Brit tourist to another: Eeee, I knew it were gonna be cold, but I forgot we’d have to, like, go outside.

–Central Park

Overheard by: birdw0rks

Chick on cell: Why can’t you pick me up, Dad? … I don’t want to wait for the bus — it’s too cold out… Okay, thanks. See you later. [Hangs up phone.] Asshole.

–Bronx-bound 4 train

Overheard by: Sternie

Queer hipster: It’s gonna be cold this weekend. Like, negative four or negative zero.

–Essex Restaurant, LES

Pilot: Welcome aboard our plane this afternoon, with direct service to Atlanta. The current weather in Atlanta is actually colder than it is here, so it sucks to be you.

–LaGuardia

Overheard by: jaybrrd

Australian guy, shocked at pixie chick peeing on nearby steps: Does that girl not have her pants on?!
Australian girl, unaware: What? [Both turn to stare.]
Pixie chick’s guy friend: Yes, that’s right! She’s peeing!

–St. Mark’s Pl, between 1st Ave & Ave A

Overheard by: justin

Tall foreign model #1: … And we nicknamed each other’s, you know, junk…
Tall foreign model #2: Really? What does he call yours?
Tall foreign model #1: He keeps calling it ‘Gina’ — I don’t get why.
Tall foreign model #2: Huh.

–12th & 4th

Security guy: Where you from?
Tourist: Amsterdam.
Security guy, gesturing broadly to the view: This was once all yours!

–Empire State Building

Dark-skinned immigrant: I had oral sex with two white women. My first time with white women.
Friend: How was it?
Dark-skinned immigrant: Ummm… Salty.

–Supreme Court, Bronx

Overheard by: Big Larry

Hipster to man pressing napkin against Annie Leibovitz picture to write down a number: What are you doing?! You can’t do that!
Russian man: Is okay — it happens.

–Brooklyn Museum

Overheard by: I swear, I didn’t know him!
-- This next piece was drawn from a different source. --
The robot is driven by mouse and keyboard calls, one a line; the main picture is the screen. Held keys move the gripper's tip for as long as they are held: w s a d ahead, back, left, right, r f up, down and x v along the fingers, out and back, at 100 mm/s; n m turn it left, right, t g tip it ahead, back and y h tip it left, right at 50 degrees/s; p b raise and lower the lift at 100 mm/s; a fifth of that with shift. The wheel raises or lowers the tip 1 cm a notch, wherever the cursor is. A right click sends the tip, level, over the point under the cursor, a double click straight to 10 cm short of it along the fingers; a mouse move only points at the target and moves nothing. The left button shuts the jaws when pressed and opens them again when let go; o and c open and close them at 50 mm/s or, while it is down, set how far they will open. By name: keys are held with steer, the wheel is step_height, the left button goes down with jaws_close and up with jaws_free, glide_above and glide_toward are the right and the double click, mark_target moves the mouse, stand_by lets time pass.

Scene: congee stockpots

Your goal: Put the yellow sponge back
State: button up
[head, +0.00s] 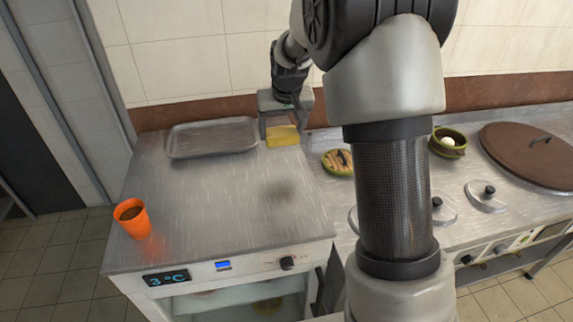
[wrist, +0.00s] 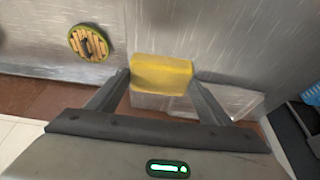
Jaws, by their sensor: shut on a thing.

American woman: I heard this song the other day — the lyrics were great.
British man: Hm?
American woman: It was almost as good as that one song — you know, that one that goes, ‘Ain’t no call like a booty call, ’cause a booty call just don’t stop.’
British man: Uh-huh.
American woman: The lyrics are all, ‘Looove is my religion. I’ll take you to the temple tonight.’
British man: Wow… Let’s just try to make some more really shitty metaphors, why don’t we?